### Task directions
In the material below, find the line with "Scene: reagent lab"; set down that line and every line after it to the end, exactly, without pictures.

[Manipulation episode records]

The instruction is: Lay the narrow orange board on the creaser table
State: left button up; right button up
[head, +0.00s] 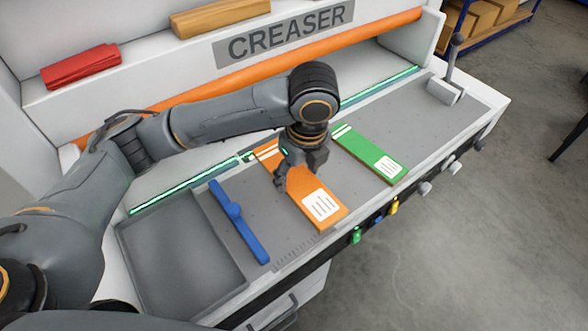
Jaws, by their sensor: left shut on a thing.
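The narrow orange board (317,197) has white stripes at its far end and a white label near its front end. It lies over the grey bed of the creaser table (290,239), between a blue bar and a green board. My left gripper (285,180) is over the middle of the orange board, pointing down, and is shut on it. The gripper hides part of the board. I cannot tell whether the board touches the bed or is just above it. My right gripper is not in view.
A green board (370,153) lies to the right and a blue bar (239,221) to the left. A grey tray (180,262) is at the left end. A lever (447,88) stands at the far right. An orange roller (240,77) runs along the back.

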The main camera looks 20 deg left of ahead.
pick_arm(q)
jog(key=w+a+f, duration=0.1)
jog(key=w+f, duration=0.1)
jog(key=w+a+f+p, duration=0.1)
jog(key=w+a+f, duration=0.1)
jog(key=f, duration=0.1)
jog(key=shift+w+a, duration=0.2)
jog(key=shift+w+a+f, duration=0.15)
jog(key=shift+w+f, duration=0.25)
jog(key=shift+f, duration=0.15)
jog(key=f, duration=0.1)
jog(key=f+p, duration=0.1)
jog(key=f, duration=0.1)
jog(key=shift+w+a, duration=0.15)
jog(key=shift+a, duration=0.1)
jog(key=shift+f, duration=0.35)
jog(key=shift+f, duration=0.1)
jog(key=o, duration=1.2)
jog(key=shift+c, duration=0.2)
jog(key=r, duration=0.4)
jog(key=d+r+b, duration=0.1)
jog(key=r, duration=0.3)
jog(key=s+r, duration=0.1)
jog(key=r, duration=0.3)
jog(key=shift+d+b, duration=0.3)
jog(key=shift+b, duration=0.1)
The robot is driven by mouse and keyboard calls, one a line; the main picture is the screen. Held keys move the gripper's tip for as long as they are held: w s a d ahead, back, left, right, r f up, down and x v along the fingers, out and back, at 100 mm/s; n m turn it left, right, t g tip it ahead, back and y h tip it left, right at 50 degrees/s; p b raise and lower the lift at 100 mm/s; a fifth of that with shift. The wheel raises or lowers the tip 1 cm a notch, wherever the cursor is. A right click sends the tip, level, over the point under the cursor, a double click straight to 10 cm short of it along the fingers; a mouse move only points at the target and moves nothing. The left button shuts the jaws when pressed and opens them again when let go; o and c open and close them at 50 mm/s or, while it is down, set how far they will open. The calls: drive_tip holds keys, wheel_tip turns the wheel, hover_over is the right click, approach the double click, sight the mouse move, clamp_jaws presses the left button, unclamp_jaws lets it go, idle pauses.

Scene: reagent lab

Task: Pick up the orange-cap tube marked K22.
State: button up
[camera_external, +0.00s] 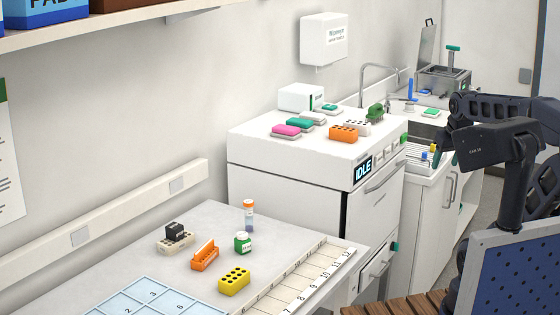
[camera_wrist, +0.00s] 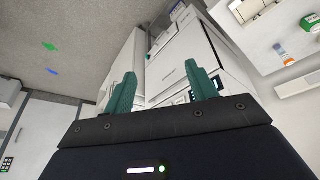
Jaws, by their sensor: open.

### Completed exercise
Scene: reagent lab

Task: Pick up the orange-cap tube marked K22.
State: button up
[camera_external, +0.00s] 
[camera_wrist, +0.00s] 
Jaws, by their sensor: open.

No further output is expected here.